Дженни Перова. Созвездие Искандера

Поговорим просто так.
Поговорим о вещах необязательных
и потому приятных…

Начну издалека.

Всегда лучше начать издалека – это раздвигает горизонты читателя и добавляет уважения автору.

– Да-а, смотри ты, – думает читатель, – откуда зашел! А мне и в голову не приходило, что дядька в Киеве имеет такое непосредственное отношение к бузине в огороде…

Где-то я уже об этом писала…

Ну ладно.

Итак, вернемся на… э-э… можно не уточнять, на сколько именно лет назад?

Достаточно сказать, что это были советские времена, а юная Дженни занималась на подготовительных курсах при истфаке МГУ.

Для своего возраста я была довольно начитана. Даже можно сказать, что мне не было равных в родной школе, и я победила в литературной игре свою классную (во всех смыслах этого слова!) руководительницу, побив ее именами Заболоцкого и Ахматовой. Учительница вяло отбивалась при помощи программных Максима Танка и Демьяна Бедного. Стыдно до сих пор! Чего выпендривалась… В отместку за двойку, что ли – единственную, кстати! – полученную на уроке литературы за отказ учить наизусть «Слово о полку Игореве»? «Слово» пришлось-таки выучить. Зачем? До сих пор помню: «Не лепо ли ны бяшеть братие начати старыми словесы трудный повестий о походе Игоря, Игоря Святославовича…»
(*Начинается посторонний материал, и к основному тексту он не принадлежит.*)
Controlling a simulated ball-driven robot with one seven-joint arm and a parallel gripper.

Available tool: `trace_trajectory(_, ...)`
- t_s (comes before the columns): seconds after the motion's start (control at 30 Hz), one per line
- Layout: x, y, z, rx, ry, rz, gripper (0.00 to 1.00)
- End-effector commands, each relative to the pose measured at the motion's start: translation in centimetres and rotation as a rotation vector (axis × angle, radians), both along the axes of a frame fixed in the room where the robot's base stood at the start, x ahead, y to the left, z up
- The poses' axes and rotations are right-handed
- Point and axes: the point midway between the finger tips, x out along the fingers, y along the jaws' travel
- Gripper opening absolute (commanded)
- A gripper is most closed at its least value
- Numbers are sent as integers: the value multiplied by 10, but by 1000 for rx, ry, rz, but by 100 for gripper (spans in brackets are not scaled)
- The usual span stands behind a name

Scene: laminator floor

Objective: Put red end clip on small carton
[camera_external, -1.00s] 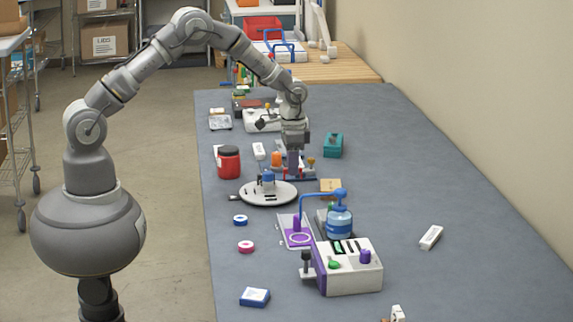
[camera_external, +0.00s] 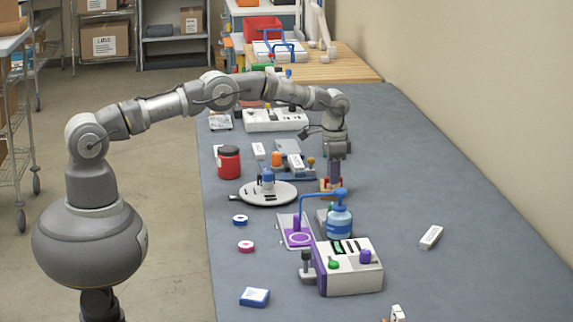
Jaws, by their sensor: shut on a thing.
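My gripper (camera_external: 332,184) points straight down over the small carton (camera_external: 322,192), a low brown box on the grey-blue table. It is shut on a small reddish piece at its fingertips, which looks like the red end clip (camera_external: 326,182). The fingers hide much of both the clip and the carton. I cannot tell whether the clip touches the carton or is a little above it.
A blue pump bottle (camera_external: 340,222) with a curved blue tube stands just in front of the carton. A white round plate (camera_external: 282,196) is to the left, with a red jar (camera_external: 229,162) beyond it. A white-and-purple machine (camera_external: 347,268) stands nearer. The right side is mostly clear.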

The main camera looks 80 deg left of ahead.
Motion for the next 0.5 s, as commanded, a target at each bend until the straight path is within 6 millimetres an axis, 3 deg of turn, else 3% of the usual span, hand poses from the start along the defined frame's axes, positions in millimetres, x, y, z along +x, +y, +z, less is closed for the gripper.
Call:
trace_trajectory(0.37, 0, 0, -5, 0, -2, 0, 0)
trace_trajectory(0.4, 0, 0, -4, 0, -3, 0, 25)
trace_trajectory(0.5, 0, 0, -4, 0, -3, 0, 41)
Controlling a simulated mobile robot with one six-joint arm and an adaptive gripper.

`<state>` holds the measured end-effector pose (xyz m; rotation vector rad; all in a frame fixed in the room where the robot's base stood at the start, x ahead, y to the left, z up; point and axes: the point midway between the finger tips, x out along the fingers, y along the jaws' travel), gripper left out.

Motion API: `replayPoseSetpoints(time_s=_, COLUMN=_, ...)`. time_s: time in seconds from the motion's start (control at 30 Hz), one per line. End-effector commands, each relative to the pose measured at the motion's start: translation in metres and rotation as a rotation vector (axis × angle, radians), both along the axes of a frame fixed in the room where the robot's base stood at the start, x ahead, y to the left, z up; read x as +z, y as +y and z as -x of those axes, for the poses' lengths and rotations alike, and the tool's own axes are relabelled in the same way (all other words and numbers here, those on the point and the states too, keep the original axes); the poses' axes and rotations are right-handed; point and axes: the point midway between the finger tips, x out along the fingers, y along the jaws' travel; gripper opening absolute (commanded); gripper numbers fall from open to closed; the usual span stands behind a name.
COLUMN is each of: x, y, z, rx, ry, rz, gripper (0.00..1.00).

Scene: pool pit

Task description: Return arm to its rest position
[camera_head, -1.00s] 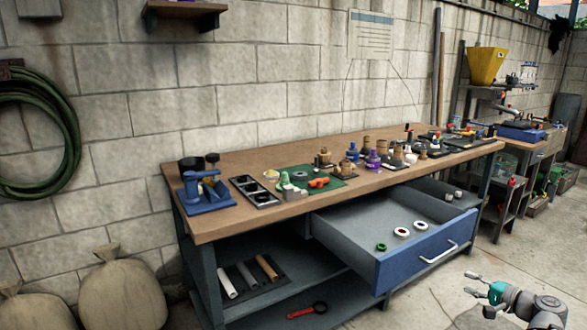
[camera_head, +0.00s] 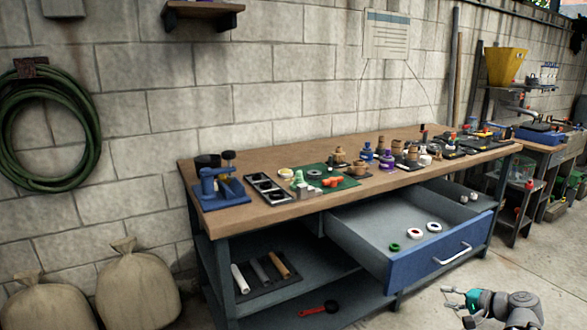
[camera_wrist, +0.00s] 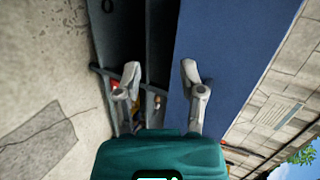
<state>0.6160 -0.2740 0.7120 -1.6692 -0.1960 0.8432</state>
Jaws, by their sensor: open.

Но продолжим наш «трудный повестий».

Итак, подготовительный курсы.

Довольно быстро оказалось, что вся моя начитанность гроша ломаного не стоит – я СТОЛЬКОГО не читала! Но справедливости ради стоит сказать, что этого СТОЛЬКОГО мне просто и взять было негде! Не издавали! А если издавали, то такими мизерными тиражами, что до районной библиотеки это просто не доходило.

Так что я лихорадочно принялась восполнять пробелы в образовании.

Я, например, переписывала от руки «Поэму горы» и «Поэму конца» Марины Цветаевой – тоже с рукописи, между прочим! Конечно, не с цветаевской! – а с двадцать пять раз переписанной кем-то откуда-то с ошибками, описками и непонятками. Представляете, в какую головоломку превращалась поэзия Цветаевой, и сама по себе сложная для восприятия?!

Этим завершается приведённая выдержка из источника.